Réchaud bleu rutilant

Si l’heureuse comparaison, qui vaut aussi pour ses champs de mil et d’arachide, a fait du septuagénaire un notable respecté dans son village de Ndiayen Keur Moussa, à 250 km au sud-est de Dakar, ses deux jeunes épouses suscitent, elles, des envieuses des kilomètres de brousse à la ronde. Dans la minuscule hutte qui leur sert de cuisine trône l’objet de toutes les convoitises : un réchaud bleu rutilant, alimenté au méthane. Sur les murs grossièrement nettoyés subsistent des traces de suie, vestiges d’une époque que les deux femmes ont symboliquement tenté d’effacer. Celle où elles se levaient à l’aube pour s’en aller très loin collecter le bois de chauffe nécessaire à la préparation des repas de la nombreuse famille. « Cela nous prenait trois heures par jour. Nous sommes tellement éloignés de la ville qu’on ne pouvait même pas espérer se procurer des bouteilles de gaz. Il aurait fallu une journée de charrette pour les transporter. Avec le biodigesteur, c’est du temps, de l’argent et de la fatigue économisés », explique l’aînée des deux.
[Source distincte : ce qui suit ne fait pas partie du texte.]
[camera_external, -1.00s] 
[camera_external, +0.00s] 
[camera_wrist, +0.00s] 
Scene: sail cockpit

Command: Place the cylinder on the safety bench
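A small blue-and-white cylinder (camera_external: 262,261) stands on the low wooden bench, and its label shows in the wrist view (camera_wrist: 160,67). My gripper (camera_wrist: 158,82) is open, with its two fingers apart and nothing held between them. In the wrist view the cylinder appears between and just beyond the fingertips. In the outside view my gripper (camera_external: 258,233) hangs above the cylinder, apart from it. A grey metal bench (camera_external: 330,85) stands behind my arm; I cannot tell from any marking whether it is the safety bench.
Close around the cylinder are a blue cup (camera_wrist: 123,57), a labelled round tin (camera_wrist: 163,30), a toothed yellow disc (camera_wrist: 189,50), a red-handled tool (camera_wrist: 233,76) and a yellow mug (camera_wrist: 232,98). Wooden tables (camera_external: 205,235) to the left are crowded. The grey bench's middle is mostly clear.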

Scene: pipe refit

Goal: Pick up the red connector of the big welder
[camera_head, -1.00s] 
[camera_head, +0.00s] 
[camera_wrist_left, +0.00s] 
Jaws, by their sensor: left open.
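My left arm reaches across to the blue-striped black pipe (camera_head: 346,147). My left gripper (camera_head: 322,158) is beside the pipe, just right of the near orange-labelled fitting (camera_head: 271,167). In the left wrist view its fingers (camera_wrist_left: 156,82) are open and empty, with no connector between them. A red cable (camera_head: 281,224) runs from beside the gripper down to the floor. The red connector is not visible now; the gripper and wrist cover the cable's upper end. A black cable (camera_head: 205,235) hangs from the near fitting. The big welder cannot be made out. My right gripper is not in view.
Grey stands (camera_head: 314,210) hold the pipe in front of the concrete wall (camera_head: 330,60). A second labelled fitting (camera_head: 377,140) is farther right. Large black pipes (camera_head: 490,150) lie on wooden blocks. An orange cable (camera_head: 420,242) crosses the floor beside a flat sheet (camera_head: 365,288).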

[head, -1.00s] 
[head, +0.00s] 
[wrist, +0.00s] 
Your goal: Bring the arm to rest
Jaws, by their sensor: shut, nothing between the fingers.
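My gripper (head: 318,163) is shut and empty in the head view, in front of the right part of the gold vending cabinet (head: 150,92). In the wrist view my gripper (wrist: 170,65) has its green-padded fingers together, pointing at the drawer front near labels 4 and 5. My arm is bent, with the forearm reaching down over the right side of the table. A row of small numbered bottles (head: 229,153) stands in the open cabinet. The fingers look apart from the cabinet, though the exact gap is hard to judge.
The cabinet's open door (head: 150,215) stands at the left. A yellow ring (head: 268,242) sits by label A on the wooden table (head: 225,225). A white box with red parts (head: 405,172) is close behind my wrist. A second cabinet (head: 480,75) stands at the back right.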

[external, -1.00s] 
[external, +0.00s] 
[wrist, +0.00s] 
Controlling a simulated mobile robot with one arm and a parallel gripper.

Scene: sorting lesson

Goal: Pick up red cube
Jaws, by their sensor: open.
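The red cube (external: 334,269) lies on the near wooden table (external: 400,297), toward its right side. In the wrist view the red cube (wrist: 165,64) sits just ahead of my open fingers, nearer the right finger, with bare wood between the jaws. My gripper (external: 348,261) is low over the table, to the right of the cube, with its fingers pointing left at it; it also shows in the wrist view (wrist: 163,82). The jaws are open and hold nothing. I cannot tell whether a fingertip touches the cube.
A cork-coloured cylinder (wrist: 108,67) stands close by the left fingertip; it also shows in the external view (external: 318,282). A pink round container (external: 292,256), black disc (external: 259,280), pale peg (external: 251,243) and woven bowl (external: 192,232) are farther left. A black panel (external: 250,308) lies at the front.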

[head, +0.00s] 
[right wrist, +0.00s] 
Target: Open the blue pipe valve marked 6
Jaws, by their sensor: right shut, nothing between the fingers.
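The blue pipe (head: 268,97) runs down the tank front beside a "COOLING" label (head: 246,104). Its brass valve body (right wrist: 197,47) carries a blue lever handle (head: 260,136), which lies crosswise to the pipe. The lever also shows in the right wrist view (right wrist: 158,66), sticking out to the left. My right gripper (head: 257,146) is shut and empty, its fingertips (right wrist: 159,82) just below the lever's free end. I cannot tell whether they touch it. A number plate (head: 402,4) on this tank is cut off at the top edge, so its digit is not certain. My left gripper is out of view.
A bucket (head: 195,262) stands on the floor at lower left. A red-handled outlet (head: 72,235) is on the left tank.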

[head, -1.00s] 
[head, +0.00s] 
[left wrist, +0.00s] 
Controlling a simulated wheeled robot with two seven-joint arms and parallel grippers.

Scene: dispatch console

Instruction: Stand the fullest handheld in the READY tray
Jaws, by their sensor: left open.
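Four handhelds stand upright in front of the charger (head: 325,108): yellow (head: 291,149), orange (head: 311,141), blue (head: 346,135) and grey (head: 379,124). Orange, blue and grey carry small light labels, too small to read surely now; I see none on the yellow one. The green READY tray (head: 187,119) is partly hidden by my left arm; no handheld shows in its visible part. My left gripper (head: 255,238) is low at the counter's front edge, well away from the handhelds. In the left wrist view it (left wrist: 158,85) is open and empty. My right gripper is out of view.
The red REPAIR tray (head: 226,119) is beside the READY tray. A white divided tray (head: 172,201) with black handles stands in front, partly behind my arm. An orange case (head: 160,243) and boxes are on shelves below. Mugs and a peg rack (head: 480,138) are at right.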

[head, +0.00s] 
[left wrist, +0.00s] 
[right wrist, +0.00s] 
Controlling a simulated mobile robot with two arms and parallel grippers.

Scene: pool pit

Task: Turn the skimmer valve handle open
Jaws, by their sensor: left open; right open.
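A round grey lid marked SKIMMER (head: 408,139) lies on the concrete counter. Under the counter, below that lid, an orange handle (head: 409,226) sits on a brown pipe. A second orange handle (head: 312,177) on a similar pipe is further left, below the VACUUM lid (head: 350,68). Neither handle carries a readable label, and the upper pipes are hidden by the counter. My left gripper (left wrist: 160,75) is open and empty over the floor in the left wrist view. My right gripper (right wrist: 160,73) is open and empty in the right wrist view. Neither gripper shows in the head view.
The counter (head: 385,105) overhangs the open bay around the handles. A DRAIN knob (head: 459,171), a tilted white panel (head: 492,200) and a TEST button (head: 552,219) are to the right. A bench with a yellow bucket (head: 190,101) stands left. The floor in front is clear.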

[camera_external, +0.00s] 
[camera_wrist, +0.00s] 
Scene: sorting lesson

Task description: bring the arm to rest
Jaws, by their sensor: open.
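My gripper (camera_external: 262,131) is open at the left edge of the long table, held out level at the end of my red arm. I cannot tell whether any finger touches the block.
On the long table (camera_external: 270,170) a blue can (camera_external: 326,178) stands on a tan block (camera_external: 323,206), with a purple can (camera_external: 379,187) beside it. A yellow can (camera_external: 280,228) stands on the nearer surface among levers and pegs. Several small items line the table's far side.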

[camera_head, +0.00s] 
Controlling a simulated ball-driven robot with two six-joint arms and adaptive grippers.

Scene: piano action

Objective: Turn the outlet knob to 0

« Nos filles ont retrouvé le chemin de l’école car, jusque-là, nous avions besoin de leur aide pour porter les fagots. Et quand on sait que les Africaines ont toujours ou presque un enfant dans le ventre, un autre accroché au dos et un troisième qui traîne dans leurs jambes, c’est autant de monde en cuisine dont les yeux et les poumons ne souffrent plus des fumées toxiques de la cuisson au bois », précise la seconde.

Piments et patates douces

Dehors, leur époux, revenu des champs, bichonne son jardin maraîcher. Oignons, piments, mais aussi patates douces, salades et tomates ont permis à la fois de diversifier l’alimentation familiale et de remplir les poches du paysan puisqu’il vend chaque semaine les excédents sur le marché du bourg le plus proche. C’est ce qu’en termes plus diserts, Matar Sylla appelle « assurer la sécurité alimentaire et l’amélioration des revenus des foyers ruraux, et surtout des plus reculés, grâce à un complément de cultures rendu possible, tout au long de l’année, par l’effluent organique qu’engendre en fin de cycle le biodigesteur ». Du vieil homme ou de ses épouses, nul ne saurait dire qui loue le plus les services de l’ingénieur du PNB - SN et de son installation miraculeuse. Celle-ci permet à la fois aux propriétaires de cheptel, comme Abdoulaye Ndiaye, une autoproduction en énergie, l’amélioration et la diversification des cultures et, last but not least, la préservation de l’environnement, en raison des masses de bois épargnées à un patrimoine forestier sénégalais largement, et depuis longtemps, surexploité.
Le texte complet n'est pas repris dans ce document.